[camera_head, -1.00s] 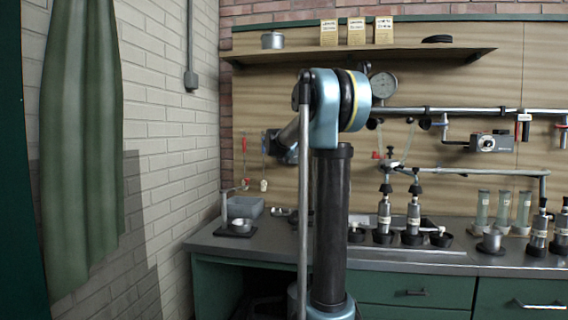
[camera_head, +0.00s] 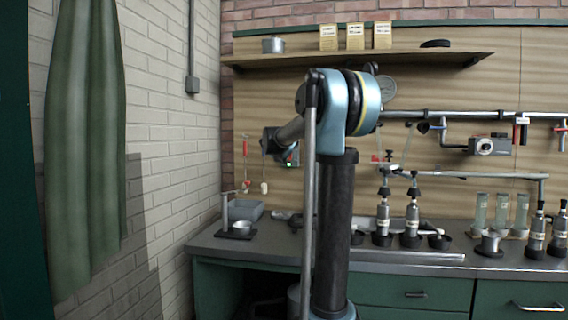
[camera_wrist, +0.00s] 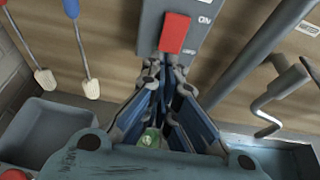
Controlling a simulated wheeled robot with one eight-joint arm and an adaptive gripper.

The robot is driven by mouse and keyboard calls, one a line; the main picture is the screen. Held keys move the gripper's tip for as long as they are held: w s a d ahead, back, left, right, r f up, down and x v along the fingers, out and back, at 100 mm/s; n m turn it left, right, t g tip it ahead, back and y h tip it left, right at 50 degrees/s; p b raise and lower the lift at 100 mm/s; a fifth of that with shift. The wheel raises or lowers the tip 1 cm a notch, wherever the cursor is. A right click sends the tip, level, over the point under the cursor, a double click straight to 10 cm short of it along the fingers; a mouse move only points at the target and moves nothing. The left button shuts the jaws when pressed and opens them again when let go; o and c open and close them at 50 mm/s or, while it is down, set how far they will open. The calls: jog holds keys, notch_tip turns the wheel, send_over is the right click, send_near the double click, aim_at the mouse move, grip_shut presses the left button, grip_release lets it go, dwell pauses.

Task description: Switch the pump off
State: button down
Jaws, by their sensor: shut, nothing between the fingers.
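A grey switch box (camera_wrist: 196,22) with a red rocker (camera_wrist: 174,33) is at the top centre of the wrist view. An "ON" label is beside the rocker's upper right. My gripper (camera_wrist: 164,72) is shut and empty, its fingertips just below the rocker in the picture. I cannot tell whether they touch the box. A small green round thing (camera_wrist: 150,138) shows between the finger links. In the head view my arm blocks most of this area, and a small dark part with a green spot (camera_head: 292,157) shows beside the arm's end. I cannot make out the pump for certain.
A grey pipe (camera_wrist: 262,48) and a bent crank (camera_wrist: 272,105) are close on the right. Bottles (camera_head: 383,218) stand on the bench to the right.

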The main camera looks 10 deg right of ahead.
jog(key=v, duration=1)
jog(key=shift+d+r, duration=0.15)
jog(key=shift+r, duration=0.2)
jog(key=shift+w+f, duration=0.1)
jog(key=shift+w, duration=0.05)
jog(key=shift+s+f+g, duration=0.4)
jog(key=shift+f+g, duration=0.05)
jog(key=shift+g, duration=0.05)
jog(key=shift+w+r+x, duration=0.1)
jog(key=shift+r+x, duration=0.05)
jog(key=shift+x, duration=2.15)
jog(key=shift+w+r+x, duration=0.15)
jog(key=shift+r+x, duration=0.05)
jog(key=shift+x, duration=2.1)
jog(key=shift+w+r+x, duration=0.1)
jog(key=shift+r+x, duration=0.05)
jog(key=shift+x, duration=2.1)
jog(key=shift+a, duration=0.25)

=-=-=

### Task requirements
Look over the material above and show each line where "down" appears.

### The solution
The robot is driven by mouse and keyboard calls, one a line; the main picture is the screen. Held keys move the gripper's tip for as long as they are held: w s a d ahead, back, left, right, r f up, down and x v along the fingers, out and back, at 100 mm/s; n m turn it left, right, t g tip it ahead, back and y h tip it left, right at 50 degrees/s; p b raise and lower the lift at 100 mm/s; a fifth of that with shift. The wheel raises or lowers the tip 1 cm a notch, wherever the cursor is. A right click sends the tip, level, over the point under the cursor, a double click straight to 10 cm short of it along the fingers; a mouse move only points at the target and moves nothing. The left button shuts the jaws when pressed and opens them again when let go; o and c open and close them at 50 mm/s or, while it is down, set how far they will open. The calls: jog holds keys, notch_tip turns the wheel, send_over is the right click, send_near the double click, aim_at the mouse move, grip_shut presses the left button, grip_release lets it go, dwell pauses.
State: button down

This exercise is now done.